No ano passado me deparei com um texto da escritora Marina Colasanti chamado: “Como se fizesse um cavalo ou avaliando minha dívida com a leitura”. No texto ela diz:

 

“Quero dizer que não tenho, em minha vida, experiência de não leitura. Nunca houve um começo formal, um primeiro livro. Deslizar das histórias que me eram lidas para minha própria leitura foi tão suavemente progressivo e natural que não me dei conta. A impressão que me ficou é de sempre ter lido. E de sempre ter lido com encantamento.”

 

Não pude deixar de pensar na minha própria história com a leitura e perceber também as minhas dívidas. Diferentemente da escritora, eu não comecei a minha existência imersa em histórias, vozes e livros. Eu me lembro quando tive esse momento inaugural com os livros e eu já estava na escola. Mas, compartilho com ela desde sempre o encantamento que aquele objeto me causou e hoje percebo o que ele também instituiu na minha vida.

 

A primeira coisa que pensei quando criei a Como Leio foi: em quais pilares eu vou construir esse projeto? Como começar esse caminho? No início de qualquer projeto é muito difícil saber exatamente o que se é. E esse é um momento bem frágil, pois sentimos o que queremos, mas nem sempre ainda conseguimos traduzir. É um momento muito solitário, ao menos foi assim que me senti. Mas, como os livros nunca nos desamparam, o início não poderia se dar de outra forma.

 

Precisei mapear o que era o processo de leitura. Eu já tinha um percurso de estudo sobre linguagem, escrita e literatura com a Psicanálise, mas nunca estudei pedagogia e nem teoria literária de forma estruturada. Mas, me interessavam não só os efeitos produzidos pela leitura, mas o que e como ela opera.
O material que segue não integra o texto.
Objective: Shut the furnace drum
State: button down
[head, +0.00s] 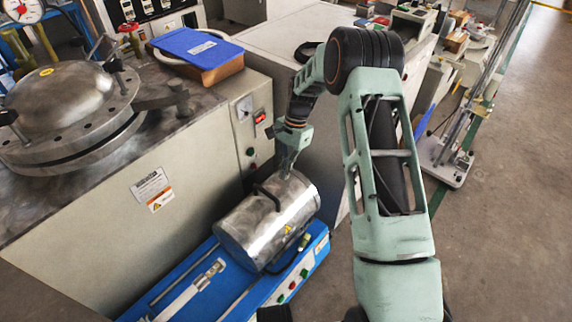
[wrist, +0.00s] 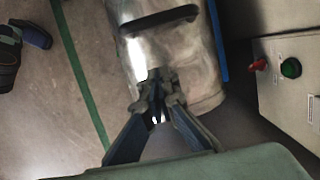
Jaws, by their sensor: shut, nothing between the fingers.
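The furnace drum (head: 262,225) is a shiny silver cylinder with a dark handle (head: 268,197) on top. It lies on a blue base (head: 308,262) beside the large grey machine. In the wrist view the drum (wrist: 178,62) fills the upper middle, with its black handle (wrist: 160,20) near the top edge. My gripper (head: 287,172) is at the drum's far end in the head view. In the wrist view my gripper (wrist: 158,82) has its fingertips together and overlaps the drum's near end. I cannot tell whether they touch. The drum's underside is hidden.
The grey machine (head: 190,180) stands close on the left, carrying a heavy round lid (head: 60,100) and a blue book (head: 197,50). Open floor (head: 500,240) lies right.

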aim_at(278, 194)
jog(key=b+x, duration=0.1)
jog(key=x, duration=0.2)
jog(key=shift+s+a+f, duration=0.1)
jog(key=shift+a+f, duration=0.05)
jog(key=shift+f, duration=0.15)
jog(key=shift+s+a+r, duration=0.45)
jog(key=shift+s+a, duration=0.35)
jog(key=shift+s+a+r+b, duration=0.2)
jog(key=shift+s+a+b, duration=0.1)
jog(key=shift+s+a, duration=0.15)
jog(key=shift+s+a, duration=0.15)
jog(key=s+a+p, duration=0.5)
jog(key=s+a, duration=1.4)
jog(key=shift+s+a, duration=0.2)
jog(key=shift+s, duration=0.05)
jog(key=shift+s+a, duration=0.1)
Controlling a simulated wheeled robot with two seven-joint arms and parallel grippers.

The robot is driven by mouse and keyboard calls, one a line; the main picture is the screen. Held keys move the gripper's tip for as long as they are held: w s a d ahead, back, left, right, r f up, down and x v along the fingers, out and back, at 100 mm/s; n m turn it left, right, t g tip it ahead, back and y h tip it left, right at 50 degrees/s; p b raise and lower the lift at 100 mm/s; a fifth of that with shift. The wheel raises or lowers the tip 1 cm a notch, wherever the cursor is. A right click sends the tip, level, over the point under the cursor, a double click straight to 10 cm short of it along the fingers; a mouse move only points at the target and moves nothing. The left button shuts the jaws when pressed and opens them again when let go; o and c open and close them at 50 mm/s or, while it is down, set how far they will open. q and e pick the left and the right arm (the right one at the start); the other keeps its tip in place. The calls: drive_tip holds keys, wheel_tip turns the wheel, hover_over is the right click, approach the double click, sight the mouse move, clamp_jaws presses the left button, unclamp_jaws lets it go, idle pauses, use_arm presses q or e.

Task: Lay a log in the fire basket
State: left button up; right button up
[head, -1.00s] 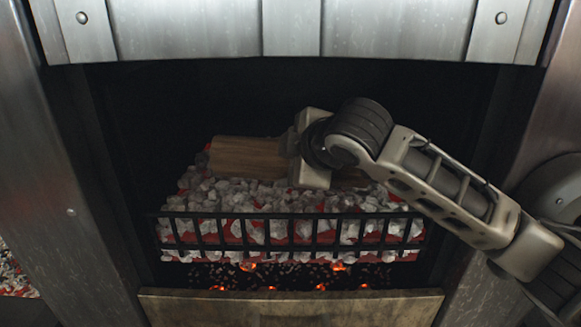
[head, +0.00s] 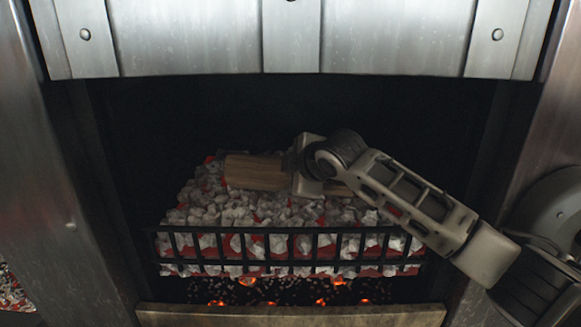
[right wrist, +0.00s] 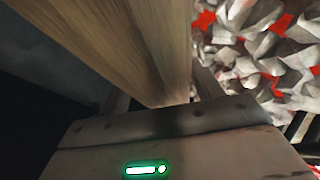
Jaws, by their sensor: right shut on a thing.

Fui então para os livros e fui criando um mapa com pequenos avisos, determinando limites, escolhendo alguns temas e me aprofundando, passando por outros, enfim, criando de fato uma metodologia que pudesse me dar um entendimento sobre o processo. E, mais ainda, sobre o meu processo. Mais um momento de solidão e também de insegurança: Como assim você quer criar uma metodologia? Você não é especialista… Essas questões me ocuparam por muito tempo. Até entender que sim, metodologia é a maneira que faz a gente chegar do ponto A ao ponto B. E todo mundo pode ter seu modo de fazer isso. Claro, com responsabilidade sobre os limites, mas me permiti pensar em algo a ser criado e não algo a ser reproduzido. Então, comecei o meu mapa e acabei estruturando três pilares para a Como Leio.

 

Espaço e tempo: acredito que a leitura é capaz de criar tanto um espaço quanto um tempo distintos daquele vivido no nosso dia-a-dia. Sair desse automatismo é uma forma de se permitir viver em uma outra lógica, onde o imperativo de ser produtivo e utilitário podem ser desligados.

 

Hábito de leitura: o reconhecimento da sua jornada como leitor, do caminho singular que cada um percorre para de fato ter os livros como companheiros. O hábito de leitura, ou de qualquer outra coisa, é uma conquista, é algo construindo aos poucos, até que um dia você acorda e percebe que ele está instituído.

 

Pensar e sentir: esse pilar é um universo imenso, pois é tudo aquilo que encontramos e construímos com a leitura, a nossa capacidade para sentir e pensar nós mesmos e o mundo.

 

Nos próximos posts eu vou detalhar melhor cada um dos pilares, mas antes de terminar, gostaria de deixar uma listinha de referências que ocupei nesse primeiro momento para pensar a Como Leio.

 

Listas de referências:

 

Livros
– Vários escritos – Antônio Candido
– Pedagogia da autonomia: saberes necessário à prática educativa – Paulo Freire
– O leitor como metáfora: o viajante, a torre e a traça – Alberto Manguel
– Por que ler os clássicos – Italo Calvino
– O mundo da escrita – Martin Puchner
– Os jovens e a leitura: uma nova perspectiva – Michèle Petit
– A leitura, outra revolução – María Teresa Andruetto
– O cérebro no mundo digital: os desafios da leitura na nossa era – Maryanne Wolf
– Como se fizesse um cavalo – Marina Colasanti.

 

PDFs
– Literatura nunca é apenas literatura.
– Notas sobre a experiência e o saber de experiência.
– Desejo e a aprendizagem da leitura e da escrita.